Nasza Loteria SR - pasek na kartach artykułów

Muszą w siebie wierzyć

Rozmawiała Justyna Krupa
Wiślaczki nie sprostały rosyjskiej drużynie, przegrywając z nią 52:88 w trzecim meczu Euroligi
Wiślaczki nie sprostały rosyjskiej drużynie, przegrywając z nią 52:88 w trzecim meczu Euroligi Anna Kaczmarz
Koszykówka. - Wydaje mi się, że nie zasłużyliśmy na aż tak wysoką porażkę - mówi trener Wisły Can-Pack JOSE HERNANDEZ po konfrontacji z rosyjskim UMMC Jekaterynburg

- W Pana ocenie Wisła pokazała w starciu z gwiazdami mistrza Rosji dwie twarze. Co zrobić, żebyśmy częściej oglądali taką „Białą Gwiazdę”, jak w pierwszej połowie meczu, a nie taką, jak w drugiej?

- Nie jest łatwo rywalizować z drużyną, która ma taki potencjał kadrowy jak UMMC. Naprawdę włożyliśmy w ten mecz mnóstwo wysiłku. Ale byliśmy w tym spotkaniu zbyt zależni od niektórych naszych zawodniczek, które potem były już dobrze wyłączane z gry przez rywalki. Dziewczyny za bardzo szukały w drugiej połowie na parkiecie Laury Nicholls i Yvonne Turner. Ale przede wszystkim potrzebujemy, by ten zespół miał w sobie więcej zwycięskiej mentalności. Musimy być bardziej agresywni w grze. Wszystkie zawodniczki muszą bardziej w siebie uwierzyć. Mam nadzieję, że krok po kroku uda nam się do tego doprowadzić.

- Przeciwnik miał tyle gwiazd światowej koszykówki w składzie, że można było dostać od tego zawrotu głowy. Kto zrobił na Panu największe wrażenie?

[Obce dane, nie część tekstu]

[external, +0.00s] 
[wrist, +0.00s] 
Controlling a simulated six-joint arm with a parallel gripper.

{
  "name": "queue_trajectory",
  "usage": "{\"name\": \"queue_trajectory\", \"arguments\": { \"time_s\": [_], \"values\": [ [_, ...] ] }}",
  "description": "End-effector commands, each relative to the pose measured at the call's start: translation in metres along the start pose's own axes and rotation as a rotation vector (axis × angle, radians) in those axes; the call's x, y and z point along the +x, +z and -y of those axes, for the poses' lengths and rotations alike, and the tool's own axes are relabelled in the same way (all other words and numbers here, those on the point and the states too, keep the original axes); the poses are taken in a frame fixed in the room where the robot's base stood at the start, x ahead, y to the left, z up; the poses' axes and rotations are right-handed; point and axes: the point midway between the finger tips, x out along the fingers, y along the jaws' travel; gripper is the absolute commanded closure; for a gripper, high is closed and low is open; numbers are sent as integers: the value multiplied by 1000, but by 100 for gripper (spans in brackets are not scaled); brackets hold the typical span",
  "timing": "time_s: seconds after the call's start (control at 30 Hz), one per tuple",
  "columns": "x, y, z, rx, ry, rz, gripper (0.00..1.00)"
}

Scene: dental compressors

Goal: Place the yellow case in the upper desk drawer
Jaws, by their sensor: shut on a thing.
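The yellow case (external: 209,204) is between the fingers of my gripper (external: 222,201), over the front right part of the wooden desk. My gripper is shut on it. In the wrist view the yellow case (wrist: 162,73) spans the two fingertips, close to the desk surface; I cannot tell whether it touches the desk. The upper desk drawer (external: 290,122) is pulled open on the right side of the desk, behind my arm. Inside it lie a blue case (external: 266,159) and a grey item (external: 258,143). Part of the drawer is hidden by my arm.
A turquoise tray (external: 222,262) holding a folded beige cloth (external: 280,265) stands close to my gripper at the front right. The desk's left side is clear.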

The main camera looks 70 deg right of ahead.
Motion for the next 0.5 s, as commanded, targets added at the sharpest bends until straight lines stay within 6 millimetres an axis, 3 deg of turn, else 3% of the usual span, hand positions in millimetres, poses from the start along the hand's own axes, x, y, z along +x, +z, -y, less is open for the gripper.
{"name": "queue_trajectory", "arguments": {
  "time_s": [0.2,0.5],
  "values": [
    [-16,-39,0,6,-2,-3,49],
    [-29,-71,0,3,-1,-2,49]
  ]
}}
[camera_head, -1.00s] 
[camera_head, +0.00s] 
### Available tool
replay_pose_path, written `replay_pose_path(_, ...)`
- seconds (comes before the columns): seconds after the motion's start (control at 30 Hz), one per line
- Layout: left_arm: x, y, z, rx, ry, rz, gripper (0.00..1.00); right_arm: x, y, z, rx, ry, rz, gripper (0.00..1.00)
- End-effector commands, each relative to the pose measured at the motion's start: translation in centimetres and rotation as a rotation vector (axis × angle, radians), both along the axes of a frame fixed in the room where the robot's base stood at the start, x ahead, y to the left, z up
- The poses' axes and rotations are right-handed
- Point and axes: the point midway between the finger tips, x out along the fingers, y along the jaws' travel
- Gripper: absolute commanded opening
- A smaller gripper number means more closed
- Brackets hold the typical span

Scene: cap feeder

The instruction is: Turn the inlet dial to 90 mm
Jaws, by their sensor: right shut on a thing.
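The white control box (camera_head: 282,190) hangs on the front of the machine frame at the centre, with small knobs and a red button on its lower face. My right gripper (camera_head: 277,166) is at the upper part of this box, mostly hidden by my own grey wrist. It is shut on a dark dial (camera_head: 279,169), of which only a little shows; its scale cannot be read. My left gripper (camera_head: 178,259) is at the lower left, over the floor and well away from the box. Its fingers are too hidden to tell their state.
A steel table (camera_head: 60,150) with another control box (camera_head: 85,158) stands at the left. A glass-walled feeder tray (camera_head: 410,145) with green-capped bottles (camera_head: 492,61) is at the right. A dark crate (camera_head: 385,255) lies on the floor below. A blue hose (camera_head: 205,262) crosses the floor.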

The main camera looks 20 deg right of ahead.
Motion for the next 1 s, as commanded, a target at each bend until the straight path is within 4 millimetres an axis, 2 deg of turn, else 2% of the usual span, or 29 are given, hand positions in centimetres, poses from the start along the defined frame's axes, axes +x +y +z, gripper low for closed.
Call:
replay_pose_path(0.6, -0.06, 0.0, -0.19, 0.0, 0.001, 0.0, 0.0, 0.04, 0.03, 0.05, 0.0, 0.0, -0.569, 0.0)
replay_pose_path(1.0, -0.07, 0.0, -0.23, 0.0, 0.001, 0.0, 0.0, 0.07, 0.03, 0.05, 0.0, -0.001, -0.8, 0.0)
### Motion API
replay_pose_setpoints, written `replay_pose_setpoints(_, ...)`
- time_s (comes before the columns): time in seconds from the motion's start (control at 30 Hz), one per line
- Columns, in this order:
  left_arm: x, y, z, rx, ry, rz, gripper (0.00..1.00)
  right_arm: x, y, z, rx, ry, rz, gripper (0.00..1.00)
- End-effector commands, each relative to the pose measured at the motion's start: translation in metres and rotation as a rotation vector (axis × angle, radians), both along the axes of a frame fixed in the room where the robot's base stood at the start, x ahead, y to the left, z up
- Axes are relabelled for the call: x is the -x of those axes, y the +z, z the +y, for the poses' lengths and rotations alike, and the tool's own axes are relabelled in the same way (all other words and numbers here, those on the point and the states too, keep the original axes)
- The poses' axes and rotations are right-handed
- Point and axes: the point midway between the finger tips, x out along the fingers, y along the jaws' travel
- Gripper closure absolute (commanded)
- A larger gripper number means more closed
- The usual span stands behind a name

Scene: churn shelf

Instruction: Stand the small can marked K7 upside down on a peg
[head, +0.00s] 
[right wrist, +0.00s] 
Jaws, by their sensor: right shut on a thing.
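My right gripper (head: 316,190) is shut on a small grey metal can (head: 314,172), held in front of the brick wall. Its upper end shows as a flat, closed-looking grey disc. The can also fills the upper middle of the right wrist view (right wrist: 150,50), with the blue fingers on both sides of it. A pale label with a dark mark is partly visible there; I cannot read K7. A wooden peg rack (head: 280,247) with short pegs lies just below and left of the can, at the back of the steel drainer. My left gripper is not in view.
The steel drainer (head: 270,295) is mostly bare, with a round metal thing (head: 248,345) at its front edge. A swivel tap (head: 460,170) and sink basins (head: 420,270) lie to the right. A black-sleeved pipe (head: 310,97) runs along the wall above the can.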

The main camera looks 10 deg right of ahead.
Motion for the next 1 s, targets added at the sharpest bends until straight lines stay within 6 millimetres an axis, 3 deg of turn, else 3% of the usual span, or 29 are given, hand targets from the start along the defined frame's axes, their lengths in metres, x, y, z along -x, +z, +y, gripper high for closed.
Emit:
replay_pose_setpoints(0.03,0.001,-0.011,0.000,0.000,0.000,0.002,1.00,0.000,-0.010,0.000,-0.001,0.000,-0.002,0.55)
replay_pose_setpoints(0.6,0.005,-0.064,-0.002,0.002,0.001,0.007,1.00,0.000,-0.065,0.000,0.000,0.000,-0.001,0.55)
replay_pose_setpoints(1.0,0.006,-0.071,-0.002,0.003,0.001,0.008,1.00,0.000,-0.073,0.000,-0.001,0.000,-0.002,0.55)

- Brittney Griner, Sandrine Gruda, Sancho Lyttle, Diana Taurasi - wiadomo, jaki poziom one wszystkie prezentują. Na dodatek później, gdy nasze zawodniczki były już zmęczone, w ekipie rywali mogły wbiec na parkiet wypoczęte Nika Barić czy Kristi Toliver. UMMC ma niewiarygodnie rozbudowany skład i tak naprawdę ta drużyna może ograć rywala taką różnicą punktów, jaką tylko będzie chciała. Nieważne, czy to będzie dwadzieścia, trzydzieści czy czterdzieści punktów. Wydaje mi się jednak, że nie zasłużyliśmy na aż taką karę, na aż tak wysoką porażkę. Szkoda, że nie wytrzymaliśmy kilku minut więcej na wyższej intensywności gry.

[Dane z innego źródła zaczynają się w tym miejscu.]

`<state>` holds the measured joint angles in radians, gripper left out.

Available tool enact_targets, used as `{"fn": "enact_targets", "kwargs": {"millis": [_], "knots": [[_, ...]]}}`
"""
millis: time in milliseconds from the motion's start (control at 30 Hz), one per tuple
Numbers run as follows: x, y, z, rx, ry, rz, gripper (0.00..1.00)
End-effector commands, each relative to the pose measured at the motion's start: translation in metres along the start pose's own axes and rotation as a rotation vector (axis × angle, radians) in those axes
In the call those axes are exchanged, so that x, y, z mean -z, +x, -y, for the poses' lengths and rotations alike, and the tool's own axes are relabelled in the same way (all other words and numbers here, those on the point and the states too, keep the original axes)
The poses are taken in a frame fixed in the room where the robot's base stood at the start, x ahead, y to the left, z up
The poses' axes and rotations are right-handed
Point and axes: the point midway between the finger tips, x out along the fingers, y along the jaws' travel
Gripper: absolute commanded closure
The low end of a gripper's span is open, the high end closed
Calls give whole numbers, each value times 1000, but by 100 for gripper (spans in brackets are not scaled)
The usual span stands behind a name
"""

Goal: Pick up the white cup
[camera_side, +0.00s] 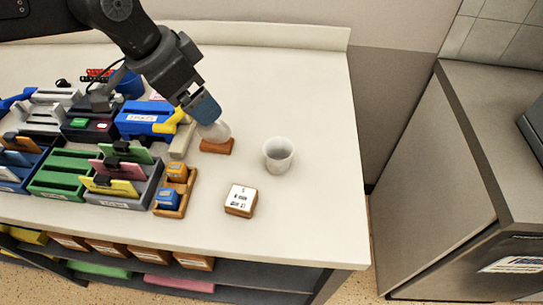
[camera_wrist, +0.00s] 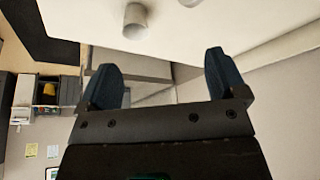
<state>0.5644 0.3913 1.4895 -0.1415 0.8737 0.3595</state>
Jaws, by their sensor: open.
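The white cup (camera_side: 278,157) stands upright on the pale counter, right of the middle in the side view. In the wrist view a white cup (camera_wrist: 134,22) shows at the top edge, beyond the fingertips. My gripper (camera_side: 205,110) is up and to the left of the cup in the side view, apart from it. In the wrist view my gripper (camera_wrist: 163,72) has its two dark blue fingers spread wide with nothing between them.
A whitish rounded object on a brown base (camera_side: 216,146) is just below my gripper. Coloured organisers (camera_side: 65,175) crowd the left. The counter is clear right of the cup.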

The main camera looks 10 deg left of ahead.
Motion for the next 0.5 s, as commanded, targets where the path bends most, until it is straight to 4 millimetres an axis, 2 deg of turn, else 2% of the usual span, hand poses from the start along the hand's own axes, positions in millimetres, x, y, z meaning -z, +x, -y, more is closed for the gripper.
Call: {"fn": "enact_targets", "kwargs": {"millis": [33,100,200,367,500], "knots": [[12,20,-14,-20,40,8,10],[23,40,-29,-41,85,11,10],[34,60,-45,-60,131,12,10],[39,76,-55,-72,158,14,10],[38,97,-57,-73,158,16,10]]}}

- Jak Pan oceni euroligowy debiut Devereaux Peteres w barwach Wisły?

- W pierwszej połowie jej gra była poprawna. Natomiast po przerwie Dev jakby „zniknęła”. Na początku trzeciej kwarty nie poradziła sobie w defensywie z Sandrine Grudą.

- W końcu w Eurolidze asysty zaczęła notować Turner, ale wciąż za mało jest z jej strony starań, by grać zespołowo, a nie indywidualnie.

- Tym razem zagrała lepiej, niż w poprzednich dwóch euroligowych spotkaniach. Ale nie może być tak, że jednego dnia na obwodzie nasza gra zależy od Turner, kiedy indziej od Katki Zohnovej, a jeszcze innego dnia - od Cristiny Ouvini. Dobrze byłoby, gdyby potrafiły zagrać na dobrym poziomie wspólnie, a nie na tej zasadzie, że każda kiedy indziej będzie miała „swój dzień”.

- W końcówce spotkania Nicholls dostała od rywalki bolesny cios w plecy, a przecież już wcześniej narzekała na uraz pleców.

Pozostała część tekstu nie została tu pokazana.